The Curious Incident of the Dog in the Nighttime

I read this book not long after it came out, when I was about 13, and it remains one of my favourite books even though it did create some misconceptions. Cat and I decided to see the play in London, so we booked tickets for the evening of my last day at work. The last show I'd seen was Matilda, which
was a complete disappointment, so I wasn't expecting too much especially at comparitively cheap ticket prices.

The show was incredible. The actor playing Christopher, the main character, got it spot on. His mannerisms, his way of seeing the world and how he expresses it, I felt it all alongside him. His simple drawing of a smiley face to show that he knew it meant 'happy' made me smile, and in one scene where he imagines himself in space with his pet rat Toby, I started flapping (thankfully theatres are dark!) with delight at how beautifully touching it was. Then there are the scenes with his mother, where she acts so realistically her frustration with her son, with herself, with life. I could see there so clearly my own frustrations with my brother Christopher (who's at the other end of the autism spectrum), in particular when we were younger and I didn't so much understand his autism, and why he couldn't be like other children. A scene where Christopher was overwhelmed at a London Underground station showed perfectly how I often felt inside when taking the tube to and from work each day, and Christopher's father's attempts to get his son to communicate with him made me want to cry with how much I wished (and, I'll confess, at times still wish) that my brother would talk to me.

At the end of the first act, Christopher decides that he is going to London. While he's explaining his thoughts and plans, he sets out a long train track in a pattern across the stage. At the end, a model train lights up and moves along the track - I can't really describe why, but just that small scene made me feel that wonder that I felt on Christmas morning as a child.

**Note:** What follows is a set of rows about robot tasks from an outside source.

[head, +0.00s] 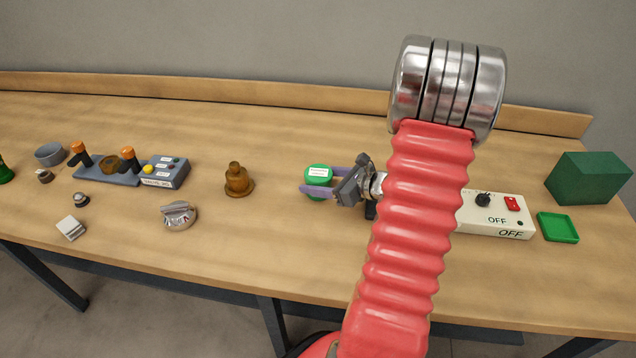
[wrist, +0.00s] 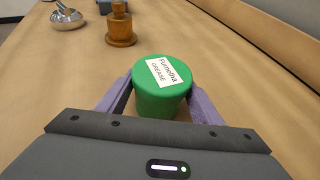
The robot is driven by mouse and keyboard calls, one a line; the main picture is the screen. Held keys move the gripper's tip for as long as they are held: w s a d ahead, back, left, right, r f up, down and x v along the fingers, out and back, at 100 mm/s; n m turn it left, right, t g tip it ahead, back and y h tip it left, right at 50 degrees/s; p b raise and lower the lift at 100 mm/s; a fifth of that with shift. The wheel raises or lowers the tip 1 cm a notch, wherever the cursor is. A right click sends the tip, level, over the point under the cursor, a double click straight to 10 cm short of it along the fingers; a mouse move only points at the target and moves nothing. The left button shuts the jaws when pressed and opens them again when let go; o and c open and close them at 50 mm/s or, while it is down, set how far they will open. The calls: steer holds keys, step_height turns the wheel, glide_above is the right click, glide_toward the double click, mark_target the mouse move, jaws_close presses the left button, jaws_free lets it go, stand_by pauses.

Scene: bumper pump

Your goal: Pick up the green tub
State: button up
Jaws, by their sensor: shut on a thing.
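The green tub (wrist: 160,100) has a white label on its lid and stands upright between my two purple fingers in the wrist view. In the head view the tub (head: 318,186) is at the middle of the bench, partly hidden by the fingers. My gripper (head: 318,183) reaches it from the right and is shut on its sides; it also shows in the wrist view (wrist: 160,92). I cannot tell whether the tub's base touches the bench.
A brown bell-shaped piece (head: 238,181) and a silver knob (head: 179,215) stand to the left. A white switch box (head: 495,214), a green tray (head: 557,227) and a green block (head: 588,178) are to the right. The bench (head: 270,255) is clear in front of the tub.

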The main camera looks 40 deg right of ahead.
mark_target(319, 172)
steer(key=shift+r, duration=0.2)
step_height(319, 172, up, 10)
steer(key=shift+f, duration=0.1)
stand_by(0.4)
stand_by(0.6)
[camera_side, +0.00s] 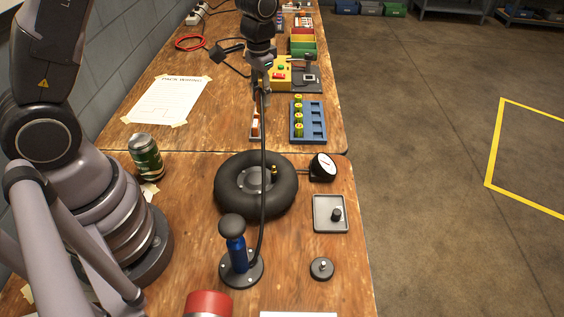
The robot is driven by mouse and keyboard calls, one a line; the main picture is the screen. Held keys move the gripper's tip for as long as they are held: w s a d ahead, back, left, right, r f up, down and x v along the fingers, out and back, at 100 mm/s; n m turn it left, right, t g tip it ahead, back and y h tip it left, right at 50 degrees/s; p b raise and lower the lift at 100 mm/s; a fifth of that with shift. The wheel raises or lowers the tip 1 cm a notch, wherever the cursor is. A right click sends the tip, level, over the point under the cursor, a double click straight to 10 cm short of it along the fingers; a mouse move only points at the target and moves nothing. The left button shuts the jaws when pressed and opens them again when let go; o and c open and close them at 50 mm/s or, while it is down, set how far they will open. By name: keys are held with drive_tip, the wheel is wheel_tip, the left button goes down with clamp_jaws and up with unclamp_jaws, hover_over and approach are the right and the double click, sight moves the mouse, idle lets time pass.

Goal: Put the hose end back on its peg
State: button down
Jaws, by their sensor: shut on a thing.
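A black hose (263,150) rises from the round base of a blue hand pump (237,254) to my gripper (261,82). My gripper is shut on the hose end (262,88), held high above the bench; the fingers hide part of it. A small round dark base with a short upright pin (321,268), which looks like the peg, stands at the front right, right of the pump. The pin is bare and well apart from the hose end.
A black tyre (228,203) with a brass valve lies mid-bench. A gauge (323,167) and a grey tray (318,226) holding a black cap (336,214) stand on its right. A can (146,156) stands left. A blue rack (316,121) is farther back.

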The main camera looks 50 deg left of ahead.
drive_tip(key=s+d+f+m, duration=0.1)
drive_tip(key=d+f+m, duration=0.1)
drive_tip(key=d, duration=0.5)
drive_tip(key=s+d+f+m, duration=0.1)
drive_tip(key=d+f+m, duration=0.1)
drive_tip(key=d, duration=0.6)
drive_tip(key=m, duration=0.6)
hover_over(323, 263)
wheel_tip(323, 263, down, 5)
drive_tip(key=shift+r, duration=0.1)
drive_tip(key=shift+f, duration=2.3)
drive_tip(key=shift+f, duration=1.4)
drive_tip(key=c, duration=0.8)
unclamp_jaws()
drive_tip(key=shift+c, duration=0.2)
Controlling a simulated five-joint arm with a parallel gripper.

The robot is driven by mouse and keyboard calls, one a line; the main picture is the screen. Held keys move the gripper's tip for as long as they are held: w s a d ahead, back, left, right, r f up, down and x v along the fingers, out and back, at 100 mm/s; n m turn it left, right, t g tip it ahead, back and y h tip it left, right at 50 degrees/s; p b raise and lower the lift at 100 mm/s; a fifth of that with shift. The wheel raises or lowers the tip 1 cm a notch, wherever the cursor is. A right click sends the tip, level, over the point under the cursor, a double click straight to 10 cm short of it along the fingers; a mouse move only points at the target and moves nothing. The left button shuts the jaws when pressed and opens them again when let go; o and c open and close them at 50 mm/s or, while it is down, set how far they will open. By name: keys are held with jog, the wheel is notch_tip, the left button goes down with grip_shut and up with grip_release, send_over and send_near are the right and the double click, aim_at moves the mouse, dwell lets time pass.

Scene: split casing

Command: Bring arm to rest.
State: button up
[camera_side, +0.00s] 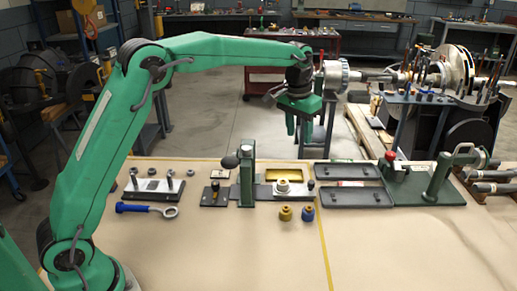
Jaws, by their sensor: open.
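My green arm arches from the lower left up over the table. My gripper (294,122) hangs at its end, jaws pointing down, open and apart from everything. It is above the far edge of the table, higher than the parts on it. No object shows between the jaws, though they are small in the picture.
The front is clear.

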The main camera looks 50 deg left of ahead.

I used to love trains growing up, and seeing this come to life was, to me, magical.

Each prime numbered seat had a note on it (the fictional Christopher loves prime numbers), offering a prize to anyone whose names add up to a prime number (where A=1, B=2 etc). It turns out that my full name does (233), so at the end Cat and I went to collect my prize, a badge with the smiley face drawn earlier on in the play, which went straight on my noticeboard when I got home.

During the play I smiled, I cried, but most of all I felt. Just as I'd felt the book was about me when I was 13, I felt that this play was about me and how I sometimes feel as an Asper, and also how I used to feel about my brother's autism. I wonder how my parents would see it, would they see anything of themselves in the parents? Would they see me or my brother in the fictional Christopher, or both? Cat and I saw the mother in completely different lights, that was interesting to compare afterwards. I understood her frustrations more having been raised alongside someone with more profound autism who has shown a lot of challenging behaviour (he's a lot more mellow now on the whole), and also as someone who has worked with kids who have special needs, and as someone who hopes to be a parent one day.

I don't think I'd ever been so touched by watching a portrayal of autism.